So, before taking a look at the boiled down version of what you wrote, let me just point out that variable names should be descriptive and if you are using abbreviations or one-letter names, you should stick to the most used conventions. Why am I saying this? Well, i is typically the name for an unimportant index variable, but in your loop you have for i in a, and i is an element of the array... So, believe it or not, people looking at the
rest of your code might be thrown off by the fact that i is not an index.
Intermediate step
So before jumping to the one-liner that is actually readable (i.e. it is good Python code) let's take a look at a more tractable intermediate step. Instead of computing all the unique values and then deleting from there (deleting from the middle of a list is typically "slow), you could go the other way around and have a list that saves all the unique values you have found:
def duplicates(arr):
result, uniques = [], []
for elem in arr:
if elem in uniques:
result.append(True)
else:
result.append(False)
uniques.append(elem)
return result
Next intermediate step
Now take another look at what I wrote.
Notice that both in the if and the else I am appending to the result variable. The only thing that is really "special" is the appending to the uniques, which only happens on the else, so we could write the .append unconditionally and append to uniques only if needed:
def duplicates(arr):
result, uniques = [], []
for elem in arr:
result.append(elem in uniques)
if elem in not uniques:
uniques.append(elem)
return result
Final solution (after rethinking algorithm)
Let me know if you can understand my suggested solution and I'll expand on it if you need :)
def duplicates(arr):
return [elem in arr[:i] for i, elem in enumerate(arr)]
Notice that this list comprehension reads "return a list that says if the i-th element can be found in the first i-1 elements".
The key here is in phrasing the result in the correct way. If you reason Python code in the correct way, English and the code become one and the same.
When you have a relatively simple for loop that is building a list with successive .append, that's a sign to try and see if you can use a list comprehension.

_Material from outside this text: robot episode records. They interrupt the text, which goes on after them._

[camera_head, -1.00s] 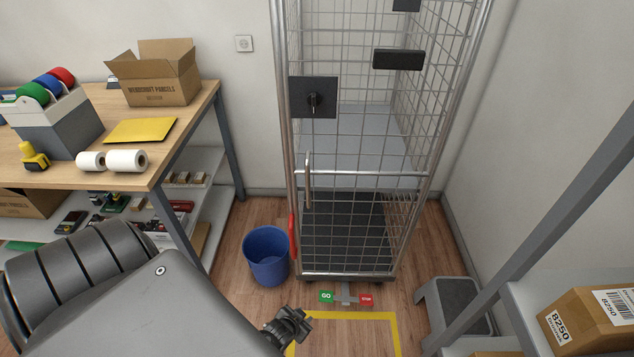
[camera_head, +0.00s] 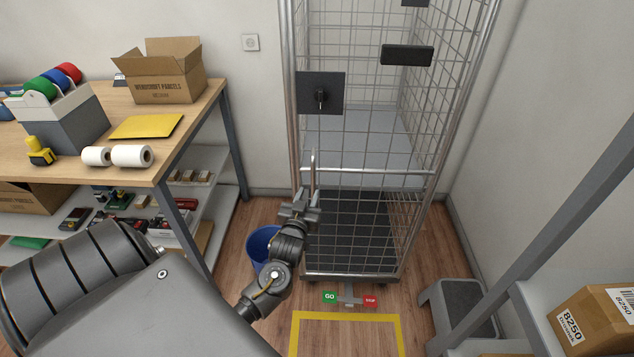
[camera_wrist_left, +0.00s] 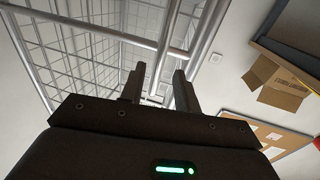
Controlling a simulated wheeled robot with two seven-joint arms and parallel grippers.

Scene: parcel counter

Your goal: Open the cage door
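The roll cage's wire-mesh door (camera_head: 365,150) stands upright and looks closed in its frame. A vertical metal handle (camera_head: 313,165) is lower on the door's left side. My left gripper (camera_head: 303,203) is in front of the door's left edge, just below the handle. In the left wrist view its two fingers (camera_wrist_left: 157,84) are apart, with metal tubes of the cage (camera_wrist_left: 170,28) beyond them. I cannot tell whether they touch. My right gripper is out of view.
A blue bin (camera_head: 262,245) stands behind my left forearm, beside the cage. A workbench (camera_head: 95,170) is at left. A grey step stool (camera_head: 460,310) and a shelf with a box (camera_head: 595,325) are at right. The yellow-marked floor (camera_head: 345,340) is clear.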

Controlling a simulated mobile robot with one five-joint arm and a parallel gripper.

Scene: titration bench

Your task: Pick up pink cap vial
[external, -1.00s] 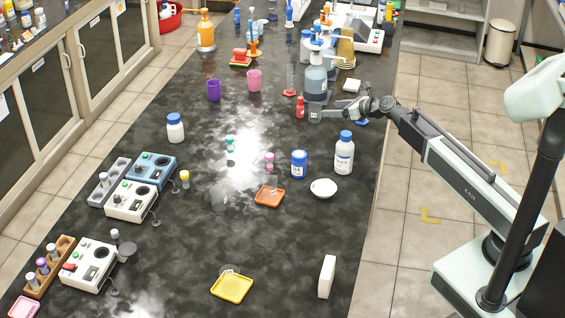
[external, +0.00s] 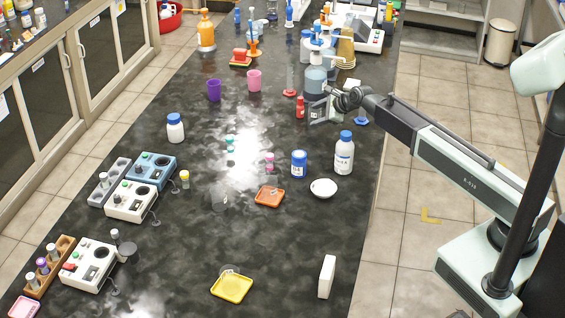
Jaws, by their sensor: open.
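A small vial with a pink cap (external: 269,160) stands upright on the dark bench, behind the orange tray and left of a blue-lidded jar. My gripper (external: 318,112) is open, at the right side of the bench, beyond the white bottle and above and to the right of the vial in the picture. It is clearly apart from the vial. It appears to hold nothing.
A blue-lidded jar (external: 299,164), a white bottle with a blue cap (external: 344,153) and a white bowl (external: 323,188) stand right of the vial. An orange tray (external: 269,198) lies in front. A red bottle (external: 300,108) stands close to my gripper. Bench left of the vial is mostly clear.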

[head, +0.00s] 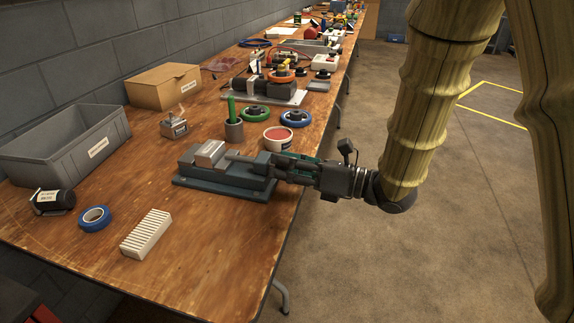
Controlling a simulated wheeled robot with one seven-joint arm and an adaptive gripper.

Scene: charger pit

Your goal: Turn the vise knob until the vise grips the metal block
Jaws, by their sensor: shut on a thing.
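The dark grey vise (222,179) sits near the front edge of the wooden workbench. A light metal block (210,153) rests in it, toward the left end. From this angle I cannot tell whether the jaw touches the block. My gripper (285,170) comes in from the right at the vise's right end, roughly level with the screw. It is shut at the place of the knob, and its fingers hide the knob.
A grey bin (70,140), a cardboard box (162,86) and a red-topped tub (277,138) stand behind the vise. Blue tape (94,218) and a white ribbed block (146,234) lie to the left. The bench front between is clear.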

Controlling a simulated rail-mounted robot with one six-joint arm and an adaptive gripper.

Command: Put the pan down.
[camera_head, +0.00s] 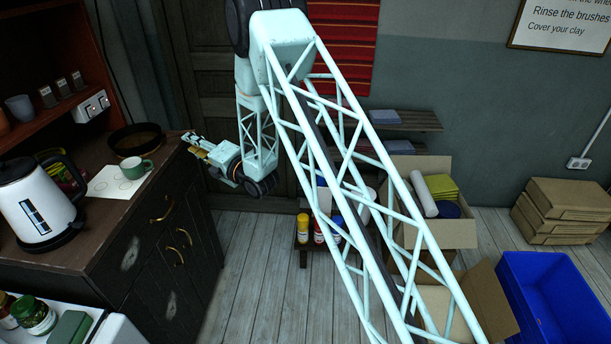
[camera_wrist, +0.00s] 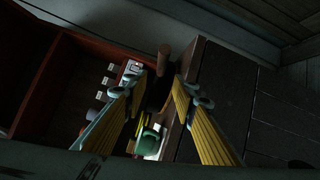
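The dark round pan (camera_head: 137,139) sits at the back right of the wooden counter (camera_head: 70,247), apparently flat on it. In the wrist view its brown handle (camera_wrist: 163,60) stands between and beyond the fingertips, with part of the dark pan below. My gripper (camera_head: 192,142) is at the counter's right edge, just right of the pan. In the wrist view its two yellow fingers (camera_wrist: 158,82) are spread, with a gap showing on each side of the handle. I see no finger closed on the handle.
A green cup (camera_head: 133,167) stands close in front of the pan, by a white sheet (camera_head: 115,182) with ring marks. A white kettle (camera_head: 38,202) stands at the left. A socket box (camera_head: 90,106) and shelf (camera_head: 60,105) are behind. Floor right of the counter is open.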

I am also making use of the enumerate built-in (learn about it here) to traverse the array while looking at the values and indices at the same time.
EDIT:
As other answers have noted (and also, see comments on this answer), this one-liner runs in time complexity O(n^2), which is not the best you can do. However, that single line of Python shows you how far you can go with just a simple idea/naive algorithm, and optimised usage of the core features of Python :)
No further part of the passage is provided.